### [STATED PROBLEM]
Transcribe the whole listing below without changing a word, but leave out every image.

start

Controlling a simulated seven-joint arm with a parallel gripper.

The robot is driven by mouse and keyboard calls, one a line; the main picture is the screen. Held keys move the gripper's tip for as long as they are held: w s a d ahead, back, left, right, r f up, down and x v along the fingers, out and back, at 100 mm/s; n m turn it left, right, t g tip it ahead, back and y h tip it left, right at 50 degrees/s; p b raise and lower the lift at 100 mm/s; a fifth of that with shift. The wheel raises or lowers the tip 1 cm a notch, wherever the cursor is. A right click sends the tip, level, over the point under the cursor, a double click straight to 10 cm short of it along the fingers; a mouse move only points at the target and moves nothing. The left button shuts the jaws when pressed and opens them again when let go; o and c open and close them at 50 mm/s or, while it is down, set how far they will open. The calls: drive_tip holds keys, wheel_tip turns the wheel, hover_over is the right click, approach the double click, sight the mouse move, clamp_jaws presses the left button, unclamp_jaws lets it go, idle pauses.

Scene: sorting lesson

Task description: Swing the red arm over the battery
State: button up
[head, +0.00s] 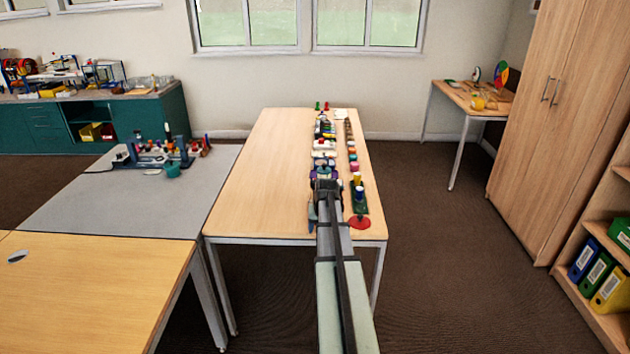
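My gripper (325,182) is at the end of my arm, over the near right part of the long wooden table (260,180). Its fingers are too small and too hidden to tell whether they are open. A dark green base (359,206) with upright blue and yellow cylinders stands just right of my gripper. A flat red round piece (359,222) lies in front of it near the table's front edge. I cannot make out which small thing is the red arm or the battery. My arm hides part of the table.
Many small coloured items (351,150) fill the table's right side beyond my gripper. The table's left half is clear. A grey table (110,205) with tools stands to the left, and a tall wooden cabinet (560,110) to the right.

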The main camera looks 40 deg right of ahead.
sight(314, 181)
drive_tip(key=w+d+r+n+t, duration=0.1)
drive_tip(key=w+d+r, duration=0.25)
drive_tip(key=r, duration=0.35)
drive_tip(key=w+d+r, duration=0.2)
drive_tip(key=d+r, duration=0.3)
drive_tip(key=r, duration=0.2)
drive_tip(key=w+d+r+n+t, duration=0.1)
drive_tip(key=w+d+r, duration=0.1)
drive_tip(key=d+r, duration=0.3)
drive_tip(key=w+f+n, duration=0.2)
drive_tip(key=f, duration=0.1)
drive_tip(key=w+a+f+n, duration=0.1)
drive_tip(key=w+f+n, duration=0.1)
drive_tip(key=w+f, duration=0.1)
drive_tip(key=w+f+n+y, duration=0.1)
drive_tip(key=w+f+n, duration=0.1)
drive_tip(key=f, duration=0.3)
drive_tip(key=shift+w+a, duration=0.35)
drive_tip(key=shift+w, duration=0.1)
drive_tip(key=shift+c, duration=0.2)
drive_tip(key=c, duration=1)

end

### [RESPONSE TO THIS TASK]
Controlling a simulated seven-joint arm with a parallel gripper.

The robot is driven by mouse and keyboard calls, one a line; the main picture is the screen. Held keys move the gripper's tip for as long as they are held: w s a d ahead, back, left, right, r f up, down and x v along the fingers, out and back, at 100 mm/s; n m turn it left, right, t g tip it ahead, back and y h tip it left, right at 50 degrees/s; p b raise and lower the lift at 100 mm/s; a fifth of that with shift. The wheel raises or lowers the tip 1 cm a notch, wherever the cursor is. A right click sends the tip, level, over the point under the cursor, a double click straight to 10 cm short of it along the fingers; a mouse move only points at the target and moves nothing. The left button shuts the jaws when pressed and opens them again when let go; o and c open and close them at 50 mm/s or, while it is down, set how far they will open. The calls: drive_tip holds keys, wheel_tip turns the wheel, hover_over is the right click, approach the double click, sight the mouse move, clamp_jaws presses the left button, unclamp_jaws lets it go, idle pauses.

Scene: sorting lesson

Task description: Swing the red arm over the battery
State: button up
[head, +0.00s] 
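My gripper (325,182) is at the end of my arm, over the near right part of the long wooden table (260,180). Its fingers are too small and too hidden to tell whether they are open. A dark green base (359,206) with upright blue and yellow cylinders stands just right of my gripper. A flat red round piece (359,222) lies in front of it near the table's front edge. I cannot make out which small thing is the red arm or the battery. My arm hides part of the table.
Many small coloured items (351,150) fill the table's right side beyond my gripper. The table's left half is clear. A grey table (110,205) with tools stands to the left, and a tall wooden cabinet (560,110) to the right.

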The main camera looks 40 deg right of ahead.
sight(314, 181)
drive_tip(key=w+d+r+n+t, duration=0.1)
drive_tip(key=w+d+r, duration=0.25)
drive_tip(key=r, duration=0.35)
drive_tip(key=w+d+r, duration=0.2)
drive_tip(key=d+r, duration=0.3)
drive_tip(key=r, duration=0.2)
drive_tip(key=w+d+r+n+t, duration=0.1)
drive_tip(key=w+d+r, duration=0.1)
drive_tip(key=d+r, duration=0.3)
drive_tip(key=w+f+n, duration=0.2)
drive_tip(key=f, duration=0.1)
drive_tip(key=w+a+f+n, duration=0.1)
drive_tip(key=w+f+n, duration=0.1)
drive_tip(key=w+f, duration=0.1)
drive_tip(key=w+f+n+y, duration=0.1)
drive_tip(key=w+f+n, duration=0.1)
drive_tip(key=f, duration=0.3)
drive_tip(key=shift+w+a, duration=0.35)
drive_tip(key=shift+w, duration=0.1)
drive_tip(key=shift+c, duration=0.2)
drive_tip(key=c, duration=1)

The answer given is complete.